By: STEPHEN SALISBURY
Do Black lives really matter in this country?
If so, then why does it make so many people uncomfortable when we make that statement?
Every day I turn on the TV and another unarmed Black man has been killed by a police officer.
I must admit, I watched the recent video online of the wife of Keith Scott, one of the latest victims from Charlotte, N.C., begging police not to shoot him, trying to make them understand that he suffered from a traumatic brain injury and that he did not have a gun.
Why don’t the police believe her? What is it about this man that makes them not want to listen to her plead for his life?
Police claim he had a gun, but even if that were true, there is no video evidence showing that he was threatening the police. We see a similar instance were four or five officers swarm up to Terence Crutcher’s vehicle in Tulsa. In that video, Crutcher has his hands in the air and is obviously impaired.
In addition to shooting him with a Taser, police fireed several shots at point plank range, killing him dead on the street. In this country a criminal is supposedly innocent until proven guilty, unless he’s a large Black man, and then he is a threat until proven otherwise and if there is any doubt, shoot first and make excuses later.

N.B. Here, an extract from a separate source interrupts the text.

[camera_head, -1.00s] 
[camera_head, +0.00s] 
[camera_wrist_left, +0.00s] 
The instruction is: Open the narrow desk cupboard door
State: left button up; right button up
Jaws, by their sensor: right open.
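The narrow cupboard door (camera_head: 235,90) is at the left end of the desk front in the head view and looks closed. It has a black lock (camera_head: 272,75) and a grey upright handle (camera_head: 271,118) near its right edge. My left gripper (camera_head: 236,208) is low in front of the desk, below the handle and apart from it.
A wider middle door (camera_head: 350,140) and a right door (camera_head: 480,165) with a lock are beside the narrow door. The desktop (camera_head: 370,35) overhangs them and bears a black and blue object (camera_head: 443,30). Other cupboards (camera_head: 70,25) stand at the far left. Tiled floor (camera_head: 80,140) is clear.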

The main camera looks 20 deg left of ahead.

If that doesn’t cause you any sorrow, then be honest with yourself and admit that those Black lives really don’t matter to you. And please, for the love of God, stop claiming with righteous superiority that “all lives matter” when we all know that that is not true.
If that were true we wouldn’t need a police force. If all lives matter, then why do we have a military? If all lives matter, then why are we debating the immigration issue and rallying behind a man that wants to build a wall to keep “those people” out?

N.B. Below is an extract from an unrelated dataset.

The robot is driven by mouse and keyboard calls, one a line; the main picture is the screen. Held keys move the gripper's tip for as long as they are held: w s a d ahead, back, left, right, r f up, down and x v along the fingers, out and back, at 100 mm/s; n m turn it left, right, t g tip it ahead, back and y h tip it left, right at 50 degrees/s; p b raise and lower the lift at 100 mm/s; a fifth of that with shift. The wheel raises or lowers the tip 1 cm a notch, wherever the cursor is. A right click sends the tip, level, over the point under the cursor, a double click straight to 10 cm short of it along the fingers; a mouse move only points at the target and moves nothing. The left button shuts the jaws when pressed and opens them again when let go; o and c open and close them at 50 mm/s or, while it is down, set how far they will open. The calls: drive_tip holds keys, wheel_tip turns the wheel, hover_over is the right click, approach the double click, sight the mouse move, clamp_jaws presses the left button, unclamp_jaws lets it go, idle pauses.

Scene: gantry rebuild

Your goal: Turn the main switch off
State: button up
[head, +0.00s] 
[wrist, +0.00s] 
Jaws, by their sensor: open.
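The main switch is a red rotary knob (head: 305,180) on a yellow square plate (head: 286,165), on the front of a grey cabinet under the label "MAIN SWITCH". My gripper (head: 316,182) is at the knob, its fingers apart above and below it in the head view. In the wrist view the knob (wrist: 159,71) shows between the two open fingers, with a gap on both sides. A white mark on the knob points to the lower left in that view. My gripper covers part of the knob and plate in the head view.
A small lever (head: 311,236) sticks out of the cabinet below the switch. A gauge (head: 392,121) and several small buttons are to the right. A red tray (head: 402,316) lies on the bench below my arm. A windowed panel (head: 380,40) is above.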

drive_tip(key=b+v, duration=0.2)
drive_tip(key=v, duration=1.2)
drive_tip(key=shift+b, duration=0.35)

If all lives matter, why wouldn’t we want Syrian refugees moving in next door to us? If all lives matter, why does one gender make 77 cents for every dollar that another gender makes? If all lives matter, why is universal health care not a reality in our country?
If all lives matter, why does one percent of the population contain as much wealth as the other 99 percent combined? If all lives matter, why do we need laws to keep people who identify with a gender other than the one with which they were born out of the bathroom that they feel most comfortable using?

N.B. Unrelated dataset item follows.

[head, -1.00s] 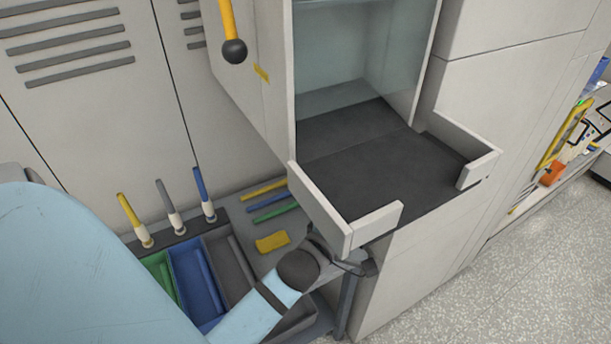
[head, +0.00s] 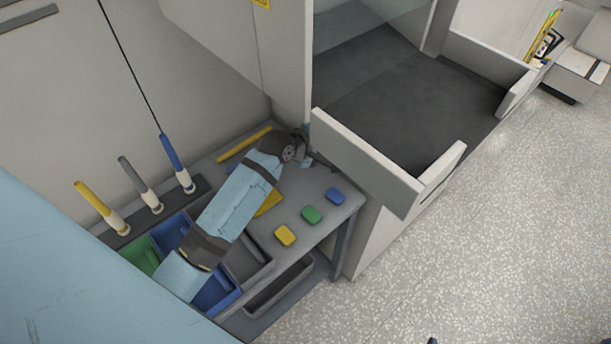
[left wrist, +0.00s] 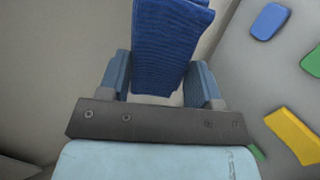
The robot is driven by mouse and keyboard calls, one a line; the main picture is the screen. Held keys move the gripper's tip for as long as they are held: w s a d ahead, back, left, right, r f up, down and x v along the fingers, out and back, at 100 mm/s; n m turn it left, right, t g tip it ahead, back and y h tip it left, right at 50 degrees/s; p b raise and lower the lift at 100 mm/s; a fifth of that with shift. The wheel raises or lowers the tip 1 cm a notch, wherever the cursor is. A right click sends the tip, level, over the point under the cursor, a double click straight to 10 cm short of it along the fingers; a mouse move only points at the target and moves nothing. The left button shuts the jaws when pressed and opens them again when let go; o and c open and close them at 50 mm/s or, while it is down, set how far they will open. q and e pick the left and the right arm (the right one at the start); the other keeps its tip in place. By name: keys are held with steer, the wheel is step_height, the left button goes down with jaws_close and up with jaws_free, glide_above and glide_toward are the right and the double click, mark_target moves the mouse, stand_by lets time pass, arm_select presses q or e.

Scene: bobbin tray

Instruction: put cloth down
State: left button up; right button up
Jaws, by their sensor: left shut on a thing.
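My left gripper (left wrist: 158,82) is shut on a blue cloth (left wrist: 172,45), which stands out beyond its two fingers in the left wrist view. In the head view my left arm reaches over the grey bench (head: 262,236). The left gripper (head: 304,150) is at the bench's back, close to the cabinet's corner. Its fingers are hardly visible there and the held cloth cannot be made out. A yellow cloth (head: 268,204) lies on the bench, partly hidden by my arm. My right gripper is not in view.
Blue (head: 335,196), green (head: 311,214) and yellow (head: 285,236) pads lie along the bench's right side. Upright handled tools (head: 140,186) and coloured bins (head: 141,256) are at left. A dark-floored open tray (head: 420,95) with pale walls juts out beside the gripper.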

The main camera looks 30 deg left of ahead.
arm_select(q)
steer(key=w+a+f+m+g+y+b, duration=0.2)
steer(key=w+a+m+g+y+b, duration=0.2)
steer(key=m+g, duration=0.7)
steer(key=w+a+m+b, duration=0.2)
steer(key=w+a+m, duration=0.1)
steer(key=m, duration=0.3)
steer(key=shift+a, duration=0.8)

Admit it people, you’re lying when you say all lives matter, but it makes you feel good because you want to show Black people that you claim to care more about all people then they do!
If the logical argument is too much for you, then let’s consider the transitive property of equality from Mathematics. I’m in Calculus II this semester and if it wasn’t for this reality, I couldn’t get most of my integrations to work.
This property suggests that if A=B and B=C, then naturally A=C. Given this reality, let’s solve the whole conflict right now between the idea of Black lives matter versus all lives matter. If (A) All Lives Matter means (=) that (B) all lives actually do matter, and if (B) all lives actually do matter means (=) that (C) Black lives, which are actually lives, also matter, then All Lives Matter (A) should mean (=) that (C) Black Lives Matter. So, when someone claims that Black lives matter, why do you need to counter with all lives matter, unless you have a problem with the part of the equation that states that all lives actually do matter?
I am proud to say that I have many Black friends. I also have many gay friends, women friends, Latino friends, Hispanic friends, queer friends, atheist friends, Muslim friends, non-American friends, and friends who are affected by a disability.
Do I know people who are transgender? Yes. Do I have any friends who are? Honestly, I don’t know. But, what I do know is that as a white, Christian, heterosexual, male, I occupy probably the single most privileged status that has ever existed in the world. And we haven’t even addressed the disparities in income. What I can also say is that although I may have friends who are a part of all of these communities, I can’t possibly know what it is like to live in a society that questions the value of my life. They do! Do all my friends’ lives matter to me? Yes. Do Black Lives Matter? Yes! What’s the problem?